Aired on PBS-TV's "POV," Maya Newell's documentary gives a long-overdue voice to the dispossessed aboriginal people of Australia, to the point of sometimes putting the camera directly into the hands of its protagonist, ten-year-old Dujuan. He lives with his mother near Alice Springs in the Northern Territory, in a semi-dilapidated housing community for the original aborigine tribes—previous generations of whom were left scarred by a heartless government policy of removing the children from their parents and villages, placing them with white households and giving them white educations.
Now there is at least a token effort to teach Dujuan and his classmates' ancestral ways, but even a white teacher admits she doesn't quite comprehend "Dreamtime" and other aborigine concepts she's trying to talk about.
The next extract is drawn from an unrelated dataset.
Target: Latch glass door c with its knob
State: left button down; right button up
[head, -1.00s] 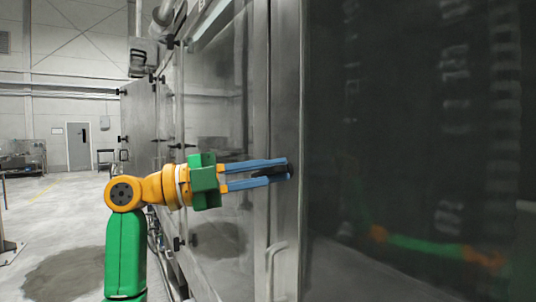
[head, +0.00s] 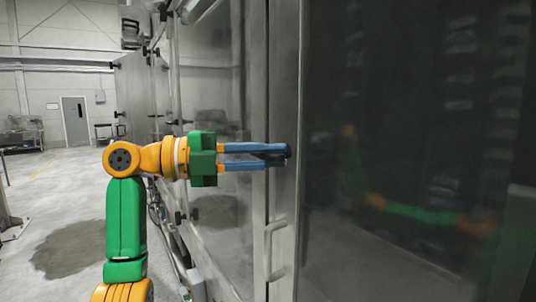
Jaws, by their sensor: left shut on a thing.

Dujuan is a habitually poor student, often truant and in trouble with the law. His failure to cooperate may mean his mother will lose her welfare checks and may have to surrender Dujuan to social services as she did to a previous son; it certainly jeopardizes her dream to send Dujuan to another, more tradition-affirming school that educates aboriginal kids in their native language. Dujuan says he is proud of his heritage and wants to perpetuate it for future generations—though whether his resistance is a form of precocious political rebellion or just delinquency is a real question mark.
A sign of hope, in the end, is intervention by another branch of his family, one who remains close to the "bush" life and cosmology (Second Amendment fans should note the elder who says the reason their clan did not lose their children to seizure by the Australian government was that grandfather owned guns and was willing to use them). A strong addition to collections dealing with indigenous peoples, with a particular sidelight on education issues. Aud: J, H, C, P.